What you need to do:
Print exactly the part opening with the line containing "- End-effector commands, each" and closing with the line containing "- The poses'", with both of those lines included.

..........

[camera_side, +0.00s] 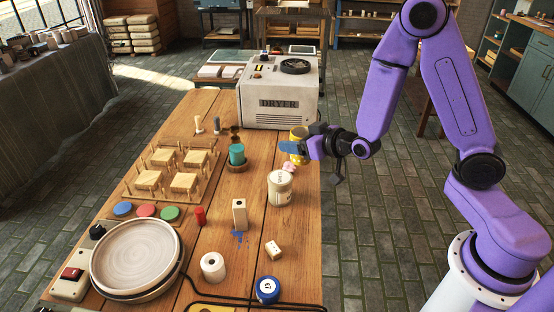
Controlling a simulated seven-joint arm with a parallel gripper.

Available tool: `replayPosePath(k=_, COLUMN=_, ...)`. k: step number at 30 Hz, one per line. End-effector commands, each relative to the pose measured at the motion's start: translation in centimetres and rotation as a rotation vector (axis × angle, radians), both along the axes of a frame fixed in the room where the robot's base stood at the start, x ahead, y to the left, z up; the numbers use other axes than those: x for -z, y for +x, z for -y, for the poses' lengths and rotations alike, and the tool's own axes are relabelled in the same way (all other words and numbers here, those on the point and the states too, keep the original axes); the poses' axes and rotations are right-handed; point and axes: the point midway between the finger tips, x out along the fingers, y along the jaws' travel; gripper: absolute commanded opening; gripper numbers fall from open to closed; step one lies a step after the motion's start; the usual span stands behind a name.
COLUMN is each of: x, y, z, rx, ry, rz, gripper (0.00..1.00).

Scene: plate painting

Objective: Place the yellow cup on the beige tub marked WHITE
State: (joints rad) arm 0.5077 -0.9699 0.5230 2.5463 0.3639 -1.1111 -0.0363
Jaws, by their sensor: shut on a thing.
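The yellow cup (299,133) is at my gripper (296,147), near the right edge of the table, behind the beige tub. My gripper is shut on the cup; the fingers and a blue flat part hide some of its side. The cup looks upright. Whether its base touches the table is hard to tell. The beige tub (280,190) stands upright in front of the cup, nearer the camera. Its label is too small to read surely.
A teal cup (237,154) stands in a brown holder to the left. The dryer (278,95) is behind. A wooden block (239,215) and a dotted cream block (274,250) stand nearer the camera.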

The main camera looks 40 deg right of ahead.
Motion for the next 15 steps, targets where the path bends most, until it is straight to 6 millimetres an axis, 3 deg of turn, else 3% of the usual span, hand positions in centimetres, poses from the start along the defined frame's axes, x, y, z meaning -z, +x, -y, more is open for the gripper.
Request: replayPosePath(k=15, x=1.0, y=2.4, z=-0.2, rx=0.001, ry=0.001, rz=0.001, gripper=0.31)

..........

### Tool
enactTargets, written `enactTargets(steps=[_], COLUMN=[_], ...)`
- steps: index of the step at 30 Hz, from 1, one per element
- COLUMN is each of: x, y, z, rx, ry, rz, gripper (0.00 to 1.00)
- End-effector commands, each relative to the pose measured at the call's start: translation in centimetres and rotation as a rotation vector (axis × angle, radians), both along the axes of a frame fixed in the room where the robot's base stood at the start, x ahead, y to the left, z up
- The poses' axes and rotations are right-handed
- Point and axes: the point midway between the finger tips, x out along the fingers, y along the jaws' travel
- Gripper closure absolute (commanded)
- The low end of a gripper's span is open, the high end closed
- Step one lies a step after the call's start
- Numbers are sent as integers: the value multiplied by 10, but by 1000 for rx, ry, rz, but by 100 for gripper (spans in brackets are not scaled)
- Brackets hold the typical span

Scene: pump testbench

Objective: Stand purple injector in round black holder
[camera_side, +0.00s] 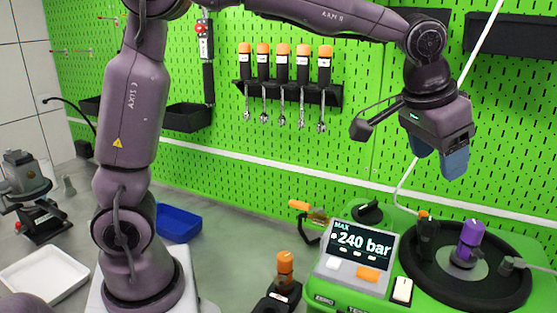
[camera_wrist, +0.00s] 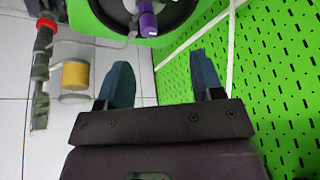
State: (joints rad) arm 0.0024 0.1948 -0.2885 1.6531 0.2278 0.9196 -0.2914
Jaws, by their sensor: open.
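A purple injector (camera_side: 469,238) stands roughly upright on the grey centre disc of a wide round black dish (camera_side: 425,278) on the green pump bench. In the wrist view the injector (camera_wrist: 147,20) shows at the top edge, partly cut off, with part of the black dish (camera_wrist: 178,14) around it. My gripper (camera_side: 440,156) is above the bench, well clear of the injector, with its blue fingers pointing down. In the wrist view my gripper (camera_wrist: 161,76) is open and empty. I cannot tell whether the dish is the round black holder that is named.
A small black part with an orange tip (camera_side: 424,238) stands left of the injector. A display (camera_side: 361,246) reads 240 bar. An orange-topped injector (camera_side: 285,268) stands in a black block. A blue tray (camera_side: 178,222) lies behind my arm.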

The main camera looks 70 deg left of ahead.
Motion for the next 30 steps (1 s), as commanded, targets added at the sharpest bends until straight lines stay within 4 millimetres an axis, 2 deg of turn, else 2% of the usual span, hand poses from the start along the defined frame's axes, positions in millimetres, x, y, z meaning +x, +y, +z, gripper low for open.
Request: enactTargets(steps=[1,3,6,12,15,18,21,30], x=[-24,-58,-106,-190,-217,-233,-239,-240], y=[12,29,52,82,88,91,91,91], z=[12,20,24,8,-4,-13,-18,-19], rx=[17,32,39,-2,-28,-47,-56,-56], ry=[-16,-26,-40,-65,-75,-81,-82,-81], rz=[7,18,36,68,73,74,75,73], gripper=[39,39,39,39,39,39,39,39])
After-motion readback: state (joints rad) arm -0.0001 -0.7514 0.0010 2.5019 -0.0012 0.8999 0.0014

..........

Reply to the exercise:
- End-effector commands, each relative to the pose measured at the call's start: translation in centimetres and rotation as a rotation vector (axis × angle, radians), both along the axes of a frame fixed in the room where the robot's base stood at the start, x ahead, y to the left, z up
- The poses' axes and rotations are right-handed

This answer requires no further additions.